** START **

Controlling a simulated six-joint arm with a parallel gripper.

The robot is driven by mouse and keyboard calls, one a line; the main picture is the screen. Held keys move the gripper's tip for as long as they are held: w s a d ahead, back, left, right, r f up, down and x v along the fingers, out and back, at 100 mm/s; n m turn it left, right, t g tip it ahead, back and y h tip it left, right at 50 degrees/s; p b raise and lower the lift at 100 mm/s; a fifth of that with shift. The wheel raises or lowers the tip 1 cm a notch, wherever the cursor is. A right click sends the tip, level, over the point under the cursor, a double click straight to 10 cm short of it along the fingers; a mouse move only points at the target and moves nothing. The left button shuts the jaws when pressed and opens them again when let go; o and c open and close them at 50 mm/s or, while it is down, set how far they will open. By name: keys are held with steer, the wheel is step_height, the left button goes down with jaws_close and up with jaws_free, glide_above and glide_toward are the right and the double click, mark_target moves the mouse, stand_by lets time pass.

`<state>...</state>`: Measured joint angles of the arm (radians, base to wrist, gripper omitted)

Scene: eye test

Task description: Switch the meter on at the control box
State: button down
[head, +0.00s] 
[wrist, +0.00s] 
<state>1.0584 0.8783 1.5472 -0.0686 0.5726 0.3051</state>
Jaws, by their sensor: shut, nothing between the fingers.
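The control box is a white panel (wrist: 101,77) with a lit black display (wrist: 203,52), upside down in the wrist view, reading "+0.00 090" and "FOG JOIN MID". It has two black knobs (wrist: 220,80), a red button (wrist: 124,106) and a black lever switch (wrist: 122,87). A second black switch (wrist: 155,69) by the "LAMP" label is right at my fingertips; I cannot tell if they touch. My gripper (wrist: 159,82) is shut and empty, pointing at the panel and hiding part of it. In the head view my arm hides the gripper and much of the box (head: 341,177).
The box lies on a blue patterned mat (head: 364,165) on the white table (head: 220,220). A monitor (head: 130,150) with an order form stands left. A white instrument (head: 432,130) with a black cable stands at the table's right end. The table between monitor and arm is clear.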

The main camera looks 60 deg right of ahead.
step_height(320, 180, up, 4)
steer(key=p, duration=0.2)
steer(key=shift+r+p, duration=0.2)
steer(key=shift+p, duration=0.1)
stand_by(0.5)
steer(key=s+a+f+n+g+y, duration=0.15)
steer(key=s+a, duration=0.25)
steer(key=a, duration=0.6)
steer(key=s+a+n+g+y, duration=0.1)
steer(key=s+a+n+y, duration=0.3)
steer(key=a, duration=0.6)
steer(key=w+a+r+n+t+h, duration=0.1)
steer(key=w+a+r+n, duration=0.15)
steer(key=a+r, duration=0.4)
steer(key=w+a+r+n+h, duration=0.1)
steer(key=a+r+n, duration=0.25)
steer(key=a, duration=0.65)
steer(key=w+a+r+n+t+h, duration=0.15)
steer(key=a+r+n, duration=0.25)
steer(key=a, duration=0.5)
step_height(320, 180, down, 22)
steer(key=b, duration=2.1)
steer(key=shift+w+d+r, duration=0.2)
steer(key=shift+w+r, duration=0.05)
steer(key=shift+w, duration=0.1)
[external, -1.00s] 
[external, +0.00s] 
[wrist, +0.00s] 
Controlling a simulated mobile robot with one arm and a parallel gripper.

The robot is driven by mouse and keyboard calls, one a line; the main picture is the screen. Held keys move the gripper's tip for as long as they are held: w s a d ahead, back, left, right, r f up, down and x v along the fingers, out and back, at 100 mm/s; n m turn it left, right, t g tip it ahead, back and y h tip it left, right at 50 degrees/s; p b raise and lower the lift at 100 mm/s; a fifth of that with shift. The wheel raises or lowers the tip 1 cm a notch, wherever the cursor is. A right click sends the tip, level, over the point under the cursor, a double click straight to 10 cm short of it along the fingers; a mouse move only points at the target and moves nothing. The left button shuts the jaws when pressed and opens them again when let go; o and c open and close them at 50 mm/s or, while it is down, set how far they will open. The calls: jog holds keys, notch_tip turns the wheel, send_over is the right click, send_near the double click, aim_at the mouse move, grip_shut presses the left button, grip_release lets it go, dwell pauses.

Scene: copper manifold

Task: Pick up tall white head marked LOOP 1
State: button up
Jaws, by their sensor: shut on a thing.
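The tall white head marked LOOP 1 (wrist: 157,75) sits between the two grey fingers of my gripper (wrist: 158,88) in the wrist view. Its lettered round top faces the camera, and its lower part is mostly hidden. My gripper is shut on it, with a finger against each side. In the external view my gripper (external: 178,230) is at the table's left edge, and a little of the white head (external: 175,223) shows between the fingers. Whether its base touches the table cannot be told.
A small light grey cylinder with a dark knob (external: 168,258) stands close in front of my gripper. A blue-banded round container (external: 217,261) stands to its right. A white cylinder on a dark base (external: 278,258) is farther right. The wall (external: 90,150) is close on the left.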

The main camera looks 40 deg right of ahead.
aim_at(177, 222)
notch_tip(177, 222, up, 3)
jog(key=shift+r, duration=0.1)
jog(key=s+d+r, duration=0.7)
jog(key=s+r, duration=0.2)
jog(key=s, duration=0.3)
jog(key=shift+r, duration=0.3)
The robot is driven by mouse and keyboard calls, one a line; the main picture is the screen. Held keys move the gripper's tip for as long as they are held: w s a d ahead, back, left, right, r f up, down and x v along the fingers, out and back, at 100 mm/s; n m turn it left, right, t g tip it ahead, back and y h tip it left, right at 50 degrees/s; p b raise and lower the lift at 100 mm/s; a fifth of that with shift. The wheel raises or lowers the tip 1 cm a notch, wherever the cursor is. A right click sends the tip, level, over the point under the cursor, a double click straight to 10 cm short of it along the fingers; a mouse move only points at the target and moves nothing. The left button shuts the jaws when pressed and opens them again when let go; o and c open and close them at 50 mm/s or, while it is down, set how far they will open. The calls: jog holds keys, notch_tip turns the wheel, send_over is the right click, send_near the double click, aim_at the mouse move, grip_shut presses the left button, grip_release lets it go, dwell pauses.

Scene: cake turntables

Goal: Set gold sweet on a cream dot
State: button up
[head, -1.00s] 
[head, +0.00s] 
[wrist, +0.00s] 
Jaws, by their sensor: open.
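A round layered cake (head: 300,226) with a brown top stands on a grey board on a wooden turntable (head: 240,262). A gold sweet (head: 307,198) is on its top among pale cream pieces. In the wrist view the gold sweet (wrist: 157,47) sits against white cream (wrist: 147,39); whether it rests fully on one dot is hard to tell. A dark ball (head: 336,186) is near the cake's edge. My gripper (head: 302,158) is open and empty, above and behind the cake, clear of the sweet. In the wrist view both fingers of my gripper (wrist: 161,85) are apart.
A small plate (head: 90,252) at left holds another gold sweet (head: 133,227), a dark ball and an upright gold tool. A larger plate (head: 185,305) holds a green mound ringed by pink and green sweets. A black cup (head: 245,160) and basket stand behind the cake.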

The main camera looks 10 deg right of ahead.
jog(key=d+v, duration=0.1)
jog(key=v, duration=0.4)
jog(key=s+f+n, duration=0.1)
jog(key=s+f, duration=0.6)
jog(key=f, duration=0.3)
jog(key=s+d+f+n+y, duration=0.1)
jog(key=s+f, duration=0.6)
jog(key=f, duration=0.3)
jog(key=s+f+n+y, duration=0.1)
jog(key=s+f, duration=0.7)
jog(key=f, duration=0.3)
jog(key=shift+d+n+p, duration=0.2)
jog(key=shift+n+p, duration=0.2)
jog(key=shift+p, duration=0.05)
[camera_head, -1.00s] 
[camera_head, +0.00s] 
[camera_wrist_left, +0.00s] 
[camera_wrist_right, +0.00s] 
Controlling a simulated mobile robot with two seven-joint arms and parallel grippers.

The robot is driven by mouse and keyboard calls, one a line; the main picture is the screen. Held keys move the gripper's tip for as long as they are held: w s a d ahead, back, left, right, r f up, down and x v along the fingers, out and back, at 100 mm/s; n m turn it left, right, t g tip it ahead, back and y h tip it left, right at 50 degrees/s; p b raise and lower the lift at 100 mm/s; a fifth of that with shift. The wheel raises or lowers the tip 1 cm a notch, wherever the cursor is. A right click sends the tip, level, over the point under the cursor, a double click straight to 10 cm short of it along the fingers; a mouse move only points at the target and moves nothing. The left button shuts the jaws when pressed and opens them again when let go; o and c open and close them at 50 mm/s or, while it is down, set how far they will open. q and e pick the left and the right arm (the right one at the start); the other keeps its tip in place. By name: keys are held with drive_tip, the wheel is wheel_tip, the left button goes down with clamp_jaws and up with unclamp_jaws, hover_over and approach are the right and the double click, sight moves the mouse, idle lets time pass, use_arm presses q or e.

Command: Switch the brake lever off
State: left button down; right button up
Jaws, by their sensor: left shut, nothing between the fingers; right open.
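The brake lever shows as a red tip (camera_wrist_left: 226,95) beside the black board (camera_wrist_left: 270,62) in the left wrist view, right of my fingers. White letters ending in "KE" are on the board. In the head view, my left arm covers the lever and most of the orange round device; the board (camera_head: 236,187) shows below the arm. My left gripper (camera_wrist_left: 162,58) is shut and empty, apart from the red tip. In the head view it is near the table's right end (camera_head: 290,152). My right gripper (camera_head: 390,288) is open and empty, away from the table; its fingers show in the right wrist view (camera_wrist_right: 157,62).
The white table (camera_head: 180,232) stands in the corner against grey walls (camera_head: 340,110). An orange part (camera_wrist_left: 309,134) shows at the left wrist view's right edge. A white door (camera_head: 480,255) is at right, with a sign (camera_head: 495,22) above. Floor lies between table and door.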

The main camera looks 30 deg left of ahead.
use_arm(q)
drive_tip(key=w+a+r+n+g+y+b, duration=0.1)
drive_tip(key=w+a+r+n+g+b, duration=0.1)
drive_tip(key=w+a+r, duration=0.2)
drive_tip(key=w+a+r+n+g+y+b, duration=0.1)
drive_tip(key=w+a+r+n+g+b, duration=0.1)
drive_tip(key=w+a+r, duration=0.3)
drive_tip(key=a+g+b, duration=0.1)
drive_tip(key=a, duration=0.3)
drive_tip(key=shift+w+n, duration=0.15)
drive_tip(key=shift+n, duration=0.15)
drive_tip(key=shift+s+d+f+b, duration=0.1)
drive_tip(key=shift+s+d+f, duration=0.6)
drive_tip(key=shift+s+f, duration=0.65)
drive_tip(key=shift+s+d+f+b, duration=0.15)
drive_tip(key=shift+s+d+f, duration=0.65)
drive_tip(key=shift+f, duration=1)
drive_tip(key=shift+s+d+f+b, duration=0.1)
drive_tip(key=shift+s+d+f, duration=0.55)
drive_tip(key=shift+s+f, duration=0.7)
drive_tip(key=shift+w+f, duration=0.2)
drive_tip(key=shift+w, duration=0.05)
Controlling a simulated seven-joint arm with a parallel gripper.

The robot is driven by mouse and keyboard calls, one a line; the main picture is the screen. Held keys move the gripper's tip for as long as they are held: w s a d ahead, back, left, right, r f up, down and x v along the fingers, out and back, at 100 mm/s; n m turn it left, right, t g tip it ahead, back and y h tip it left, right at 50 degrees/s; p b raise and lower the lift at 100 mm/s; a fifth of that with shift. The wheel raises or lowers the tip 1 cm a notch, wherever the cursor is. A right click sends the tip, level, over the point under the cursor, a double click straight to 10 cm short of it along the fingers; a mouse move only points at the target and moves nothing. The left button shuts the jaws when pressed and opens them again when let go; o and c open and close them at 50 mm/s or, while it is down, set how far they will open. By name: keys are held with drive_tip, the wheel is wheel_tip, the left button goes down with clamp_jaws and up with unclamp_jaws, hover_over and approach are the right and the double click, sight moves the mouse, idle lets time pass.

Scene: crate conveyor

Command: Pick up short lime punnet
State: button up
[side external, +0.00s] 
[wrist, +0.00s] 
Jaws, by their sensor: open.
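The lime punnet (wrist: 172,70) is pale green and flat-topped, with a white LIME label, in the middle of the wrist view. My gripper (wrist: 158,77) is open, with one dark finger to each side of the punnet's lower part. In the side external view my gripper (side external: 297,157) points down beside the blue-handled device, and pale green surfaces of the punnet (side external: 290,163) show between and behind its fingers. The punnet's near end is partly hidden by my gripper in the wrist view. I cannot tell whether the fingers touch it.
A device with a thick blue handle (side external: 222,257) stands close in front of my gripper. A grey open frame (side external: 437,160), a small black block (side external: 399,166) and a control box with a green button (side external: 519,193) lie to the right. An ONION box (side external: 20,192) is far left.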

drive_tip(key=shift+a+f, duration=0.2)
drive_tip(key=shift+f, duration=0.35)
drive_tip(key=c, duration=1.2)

** END **

__Short exercise__.
Copy every line of the listing where the word "parallel" appears.

__Result__.
Controlling a simulated six-joint arm with a parallel gripper.
Controlling a simulated mobile robot with one arm and a parallel gripper.
Controlling a simulated mobile robot with two seven-joint arms and parallel grippers.
Controlling a simulated seven-joint arm with a parallel gripper.

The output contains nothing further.